Host leaders can lead by example and inspire the team to achieve their goals. By being diligent in their work and setting high standards, managers can encourage team members to do the same. By being respectful and caring, managers can create a positive work environment that fosters collaboration and growth. According to PMI, project managers can model good behaviors by doing the following:
Project managers should lead by example and model the behavior they want to see in their team. While in the spotlight, you can be a diligent and caring steward by:
Communicating effectively — Project managers should communicate clearly and effectively with their team and stakeholders, and do so in a timely and proactive manner.
Building trust — Project managers should build trust with their team by being honest, transparent, consistent, and by demonstrating integrity in their actions.
Encouraging collaboration — Project managers should encourage collaboration and teamwork among their team members.
Fostering a positive work environment — Project managers should create a positive work environment where team members feel valued and respected.
Demonstrating accountability — Project managers should hold themselves accountable for their actions and decisions.
By modeling these behaviors, project managers can set a positive example for their team and help create a culture of excellence and success.
4. Among the Guests
Among the Guests: In this position, managers can work alongside the team to achieve their goals. By being diligent in their work and providing guidance and support, managers can help team members reach their full potential. By being respectful and caring, managers can build strong relationships with team members and create a sense of community and belonging within the team.
Leaders can encourage team members to engage in self-reflection by asking questions that promote self-awareness, such as “What did you learn from this experience?” or “What could you have done differently?”
Leaders can foster a sense of community by encouraging team members to participate in team-building activities, such as social events or volunteer activities, that promote collaboration and teamwork. As a leader, also be sure to model inclusive behavior and create a culture of respect and inclusion within the team.
In addition to the four rooms, McKergow’s Host Leadership model also includes six roles that host leaders can adopt. Here are some ways that managers who follow the guiding principle of “be a diligent, respectful and caring steward” can integrate these roles…
1. The Initiator
The Initiator: As an initiator, managers can act as stewards of the idea generation process by creating an environment that encourages creativity and innovation. They can be respectful of everyone’s ideas and diligently work to ensure that everyone has the opportunity to contribute.
2. The Inviter
The Inviter: As an inviter, managers can act as stewards of the relationship-building process by creating a welcoming and inclusive environment. They can be respectful of everyone’s differences and diligently work to ensure that everyone feels valued and included.
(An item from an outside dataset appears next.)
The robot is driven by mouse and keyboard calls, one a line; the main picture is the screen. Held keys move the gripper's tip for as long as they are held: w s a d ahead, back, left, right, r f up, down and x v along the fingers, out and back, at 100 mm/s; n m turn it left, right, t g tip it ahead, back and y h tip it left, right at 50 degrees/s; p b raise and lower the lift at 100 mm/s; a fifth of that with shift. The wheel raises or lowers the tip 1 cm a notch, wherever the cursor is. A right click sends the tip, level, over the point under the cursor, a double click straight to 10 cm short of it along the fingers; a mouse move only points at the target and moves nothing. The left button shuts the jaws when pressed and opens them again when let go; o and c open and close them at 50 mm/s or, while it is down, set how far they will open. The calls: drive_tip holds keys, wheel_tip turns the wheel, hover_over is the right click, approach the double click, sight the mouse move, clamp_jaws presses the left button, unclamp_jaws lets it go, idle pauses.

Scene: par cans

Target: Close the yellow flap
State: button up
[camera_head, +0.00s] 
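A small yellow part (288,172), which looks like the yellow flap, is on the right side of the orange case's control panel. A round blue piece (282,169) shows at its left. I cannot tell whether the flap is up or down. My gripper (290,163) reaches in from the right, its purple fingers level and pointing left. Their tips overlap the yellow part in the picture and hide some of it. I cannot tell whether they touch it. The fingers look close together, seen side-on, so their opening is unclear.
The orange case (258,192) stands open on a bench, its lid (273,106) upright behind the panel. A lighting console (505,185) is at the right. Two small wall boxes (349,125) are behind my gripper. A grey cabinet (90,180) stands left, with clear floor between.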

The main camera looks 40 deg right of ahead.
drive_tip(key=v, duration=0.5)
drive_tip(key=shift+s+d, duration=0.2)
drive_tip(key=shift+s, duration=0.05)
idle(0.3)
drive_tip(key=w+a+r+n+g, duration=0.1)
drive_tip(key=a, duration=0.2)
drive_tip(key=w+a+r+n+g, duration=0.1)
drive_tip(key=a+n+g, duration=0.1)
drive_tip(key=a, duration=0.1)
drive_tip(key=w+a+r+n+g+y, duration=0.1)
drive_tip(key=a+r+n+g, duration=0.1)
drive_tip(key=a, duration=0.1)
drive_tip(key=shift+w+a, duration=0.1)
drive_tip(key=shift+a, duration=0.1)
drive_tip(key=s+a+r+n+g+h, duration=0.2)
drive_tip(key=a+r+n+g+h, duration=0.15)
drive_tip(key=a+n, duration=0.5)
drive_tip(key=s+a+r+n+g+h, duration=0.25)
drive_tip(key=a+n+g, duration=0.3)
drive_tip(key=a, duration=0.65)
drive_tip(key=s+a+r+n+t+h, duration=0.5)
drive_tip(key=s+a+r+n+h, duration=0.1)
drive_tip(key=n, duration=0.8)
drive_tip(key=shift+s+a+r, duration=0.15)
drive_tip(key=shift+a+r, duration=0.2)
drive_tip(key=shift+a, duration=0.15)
The “Similar to Me” effect refers to the tendency for individuals to prefer working with people who are similar to them in some way. This can lead to exclusion of those who do not fit the mold, and can limit diversity and creativity within the team. To prevent this, PMI suggests many strategies, including coming up with a strategy to encourage diversity: Actively seek out and welcome team members with diverse backgrounds, perspectives, and skills.
3. The Space Creator
The Space Creator: As a space creator, managers can act as stewards of the physical environment by creating a space that is safe, comfortable, and conducive to productivity. They can be respectful of everyone’s needs and diligently work to ensure that everyone has what they need to succeed. As you might gather from reading the planning / in the kitchen position considerations earlier in this post, you seek to be a diligent, caring, and respectful steward of many spaces.
4. The Gatekeeper
The Gatekeeper: the gatekeeper is the person who controls access to the “party.” They are responsible for ensuring that only the right people and resources enter inside. They may have the power to grant or deny access to information, people, and other resources. The gatekeeper position is important because it can have a significant impact on the success of the project. A gatekeeper who is too restrictive can limit the organization’s ability to innovate and grow, while a gatekeeper who is too permissive can expose the project to unnecessary risk. The key to effective gatekeeping is to strike the right balance between security and openness, and to be responsive to the needs of the organization and its stakeholders. To paraphrase PMI’s Choose your WOW Handbook:
Have guardrails in place with as much flexibility and freedom in between.
As a gatekeeper, managers can act as stewards of the decision-making process by ensuring that everyone applicable has the information they need to make informed decisions. They can be respectful of everyone’s opinions and diligently work to ensure that everyone’s voice is (all applicable value-perspectives are) heard.
5. The Connector
The Connector: As a connector, managers can act as stewards of the collaboration process by creating connections between people and teams. They can be respectful of everyone’s strengths and diligently work to ensure that everyone has the opportunity to collaborate and share their expertise. Emphasize the value of different perspectives and backgrounds, and create an inclusive environment where everyone feels valued. Provide training and education on topics such as unconscious bias, diversity and inclusion, and cultural awareness to help team members understand and appreciate differences.
6. The Co-Creator
The Co-Creator: As a co-creator, managers can act as stewards of the outcome creation process by working collaboratively with others to achieve a common goal. They can be respectful of everyone’s contributions and perspectives, helping to ensure the creation of shared goals and a sense of purpose that transcends individual differences and unites the team around a common mission.